DESCRIPTION OF THE TASK >> Find, in the records below, the line that contains "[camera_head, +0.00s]" and the line that contains "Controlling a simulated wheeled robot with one". Copy those two lines and everything between them exactly, but not the pictures.

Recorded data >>
+ + + +

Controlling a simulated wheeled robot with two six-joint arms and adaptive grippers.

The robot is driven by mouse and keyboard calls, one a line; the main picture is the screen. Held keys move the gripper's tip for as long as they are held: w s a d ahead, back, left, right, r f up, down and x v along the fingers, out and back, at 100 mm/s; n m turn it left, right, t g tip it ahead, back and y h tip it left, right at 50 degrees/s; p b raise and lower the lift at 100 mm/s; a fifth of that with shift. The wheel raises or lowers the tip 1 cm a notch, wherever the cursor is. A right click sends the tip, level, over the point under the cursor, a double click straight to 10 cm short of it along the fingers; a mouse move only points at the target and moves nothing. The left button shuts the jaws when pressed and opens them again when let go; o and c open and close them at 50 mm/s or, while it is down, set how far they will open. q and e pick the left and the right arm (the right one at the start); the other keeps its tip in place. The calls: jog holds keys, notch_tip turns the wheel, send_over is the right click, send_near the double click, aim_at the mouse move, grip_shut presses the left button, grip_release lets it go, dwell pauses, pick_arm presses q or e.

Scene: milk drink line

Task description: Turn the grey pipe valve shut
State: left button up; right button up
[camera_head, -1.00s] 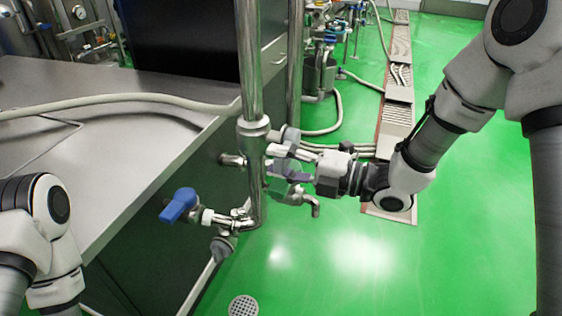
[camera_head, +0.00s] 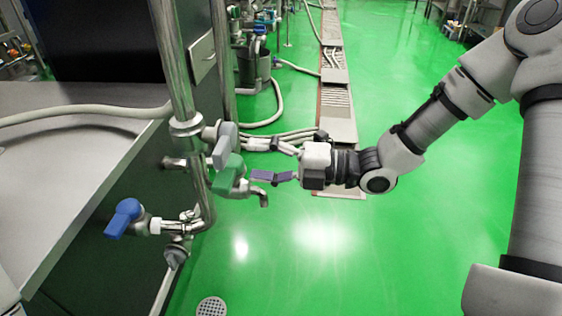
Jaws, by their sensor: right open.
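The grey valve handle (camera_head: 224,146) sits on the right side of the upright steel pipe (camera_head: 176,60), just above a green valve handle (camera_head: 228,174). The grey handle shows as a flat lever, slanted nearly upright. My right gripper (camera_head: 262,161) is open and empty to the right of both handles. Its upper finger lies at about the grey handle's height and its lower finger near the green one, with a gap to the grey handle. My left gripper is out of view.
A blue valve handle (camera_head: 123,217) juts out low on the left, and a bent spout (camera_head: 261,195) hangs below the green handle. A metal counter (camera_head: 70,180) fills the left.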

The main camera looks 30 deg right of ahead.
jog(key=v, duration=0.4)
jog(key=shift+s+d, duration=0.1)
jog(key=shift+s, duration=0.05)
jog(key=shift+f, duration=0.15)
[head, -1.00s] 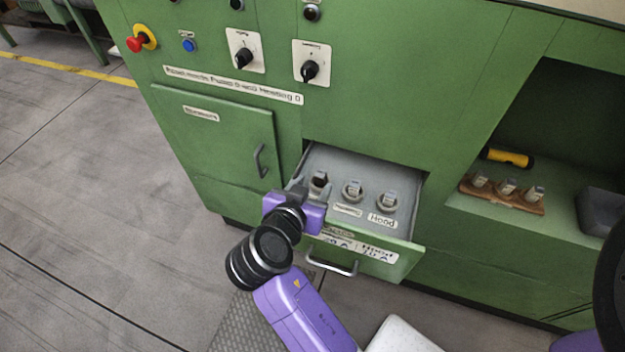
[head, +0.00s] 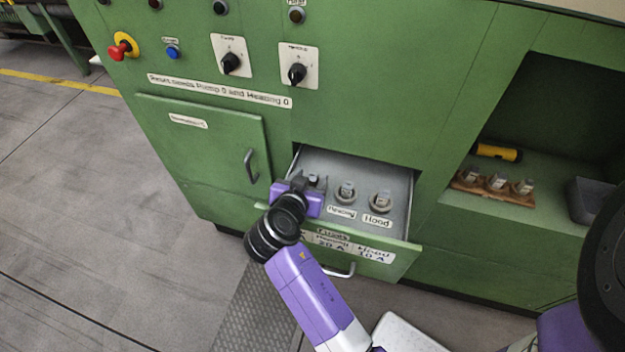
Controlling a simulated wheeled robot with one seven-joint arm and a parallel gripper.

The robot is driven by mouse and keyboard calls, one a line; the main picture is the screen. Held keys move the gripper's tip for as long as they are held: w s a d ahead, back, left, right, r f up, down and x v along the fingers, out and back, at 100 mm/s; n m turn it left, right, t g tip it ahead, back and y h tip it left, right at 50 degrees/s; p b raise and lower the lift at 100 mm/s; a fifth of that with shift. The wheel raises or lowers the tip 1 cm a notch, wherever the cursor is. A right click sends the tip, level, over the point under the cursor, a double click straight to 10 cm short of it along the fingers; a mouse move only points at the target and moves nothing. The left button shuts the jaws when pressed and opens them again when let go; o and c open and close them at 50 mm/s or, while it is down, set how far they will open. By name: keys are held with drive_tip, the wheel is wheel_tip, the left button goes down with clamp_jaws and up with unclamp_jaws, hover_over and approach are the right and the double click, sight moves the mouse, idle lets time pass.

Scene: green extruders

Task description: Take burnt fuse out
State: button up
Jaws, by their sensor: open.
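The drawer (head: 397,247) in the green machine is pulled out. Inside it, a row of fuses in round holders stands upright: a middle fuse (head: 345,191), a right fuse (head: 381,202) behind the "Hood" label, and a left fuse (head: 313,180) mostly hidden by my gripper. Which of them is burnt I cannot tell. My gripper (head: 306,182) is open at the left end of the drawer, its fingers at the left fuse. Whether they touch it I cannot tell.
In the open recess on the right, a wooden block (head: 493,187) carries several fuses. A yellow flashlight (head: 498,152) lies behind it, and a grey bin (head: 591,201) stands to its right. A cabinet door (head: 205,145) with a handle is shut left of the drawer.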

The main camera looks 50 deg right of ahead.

+ + + +

FINAL ANSWER >>
[camera_head, +0.00s] 
Jaws, by their sensor: right open.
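The grey valve handle (camera_head: 224,146) sits on the right side of the upright steel pipe (camera_head: 176,60), just above a green valve handle (camera_head: 228,174). The grey handle shows as a flat lever, slanted nearly upright. My right gripper (camera_head: 262,161) is open and empty to the right of both handles. Its upper finger lies at about the grey handle's height and its lower finger near the green one, with a gap to the grey handle. My left gripper is out of view.
A blue valve handle (camera_head: 123,217) juts out low on the left, and a bent spout (camera_head: 261,195) hangs below the green handle. A metal counter (camera_head: 70,180) fills the left.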

The main camera looks 30 deg right of ahead.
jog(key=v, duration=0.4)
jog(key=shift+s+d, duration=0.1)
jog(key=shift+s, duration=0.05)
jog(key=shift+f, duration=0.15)
[head, -1.00s] 
[head, +0.00s] 
Controlling a simulated wheeled robot with one seven-joint arm and a parallel gripper.

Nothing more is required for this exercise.